-- BEGIN --
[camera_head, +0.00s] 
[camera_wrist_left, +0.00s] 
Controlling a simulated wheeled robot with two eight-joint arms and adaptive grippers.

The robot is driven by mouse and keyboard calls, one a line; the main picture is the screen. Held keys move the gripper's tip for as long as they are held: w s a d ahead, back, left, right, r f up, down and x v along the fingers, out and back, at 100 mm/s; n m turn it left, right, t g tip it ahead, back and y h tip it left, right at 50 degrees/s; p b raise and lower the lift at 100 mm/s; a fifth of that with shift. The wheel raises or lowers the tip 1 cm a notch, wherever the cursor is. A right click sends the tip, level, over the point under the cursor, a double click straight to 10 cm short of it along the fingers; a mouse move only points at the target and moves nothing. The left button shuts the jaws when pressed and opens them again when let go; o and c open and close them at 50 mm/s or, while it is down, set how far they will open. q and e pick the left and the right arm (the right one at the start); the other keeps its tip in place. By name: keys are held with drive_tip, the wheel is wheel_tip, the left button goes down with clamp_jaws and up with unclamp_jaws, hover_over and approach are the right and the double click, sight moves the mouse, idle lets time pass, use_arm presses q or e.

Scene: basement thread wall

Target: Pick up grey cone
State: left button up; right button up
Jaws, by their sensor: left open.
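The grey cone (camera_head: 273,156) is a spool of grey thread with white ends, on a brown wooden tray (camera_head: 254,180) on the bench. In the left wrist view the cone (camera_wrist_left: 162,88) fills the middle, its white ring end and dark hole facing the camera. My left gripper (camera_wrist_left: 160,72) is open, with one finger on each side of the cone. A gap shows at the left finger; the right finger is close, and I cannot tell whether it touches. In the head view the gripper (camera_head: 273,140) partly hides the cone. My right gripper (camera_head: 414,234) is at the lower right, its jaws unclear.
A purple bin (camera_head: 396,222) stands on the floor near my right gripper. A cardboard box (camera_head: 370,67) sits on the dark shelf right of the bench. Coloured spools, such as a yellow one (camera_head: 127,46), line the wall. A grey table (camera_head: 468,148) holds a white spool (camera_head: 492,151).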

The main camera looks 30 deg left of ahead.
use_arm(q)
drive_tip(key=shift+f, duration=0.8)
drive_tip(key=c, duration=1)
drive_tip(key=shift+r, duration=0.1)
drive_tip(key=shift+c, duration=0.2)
-- END --
--- Written instruction ---
Write the listing out again, exactly as shown above.

--- Final answer ---
[camera_head, +0.00s] 
[camera_wrist_left, +0.00s] 
Controlling a simulated wheeled robot with two eight-joint arms and adaptive grippers.

The robot is driven by mouse and keyboard calls, one a line; the main picture is the screen. Held keys move the gripper's tip for as long as they are held: w s a d ahead, back, left, right, r f up, down and x v along the fingers, out and back, at 100 mm/s; n m turn it left, right, t g tip it ahead, back and y h tip it left, right at 50 degrees/s; p b raise and lower the lift at 100 mm/s; a fifth of that with shift. The wheel raises or lowers the tip 1 cm a notch, wherever the cursor is. A right click sends the tip, level, over the point under the cursor, a double click straight to 10 cm short of it along the fingers; a mouse move only points at the target and moves nothing. The left button shuts the jaws when pressed and opens them again when let go; o and c open and close them at 50 mm/s or, while it is down, set how far they will open. q and e pick the left and the right arm (the right one at the start); the other keeps its tip in place. By name: keys are held with drive_tip, the wheel is wheel_tip, the left button goes down with clamp_jaws and up with unclamp_jaws, hover_over and approach are the right and the double click, sight moves the mouse, idle lets time pass, use_arm presses q or e.

Scene: basement thread wall

Target: Pick up grey cone
State: left button up; right button up
Jaws, by their sensor: left open.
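The grey cone (camera_head: 273,156) is a spool of grey thread with white ends, on a brown wooden tray (camera_head: 254,180) on the bench. In the left wrist view the cone (camera_wrist_left: 162,88) fills the middle, its white ring end and dark hole facing the camera. My left gripper (camera_wrist_left: 160,72) is open, with one finger on each side of the cone. A gap shows at the left finger; the right finger is close, and I cannot tell whether it touches. In the head view the gripper (camera_head: 273,140) partly hides the cone. My right gripper (camera_head: 414,234) is at the lower right, its jaws unclear.
A purple bin (camera_head: 396,222) stands on the floor near my right gripper. A cardboard box (camera_head: 370,67) sits on the dark shelf right of the bench. Coloured spools, such as a yellow one (camera_head: 127,46), line the wall. A grey table (camera_head: 468,148) holds a white spool (camera_head: 492,151).

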The main camera looks 30 deg left of ahead.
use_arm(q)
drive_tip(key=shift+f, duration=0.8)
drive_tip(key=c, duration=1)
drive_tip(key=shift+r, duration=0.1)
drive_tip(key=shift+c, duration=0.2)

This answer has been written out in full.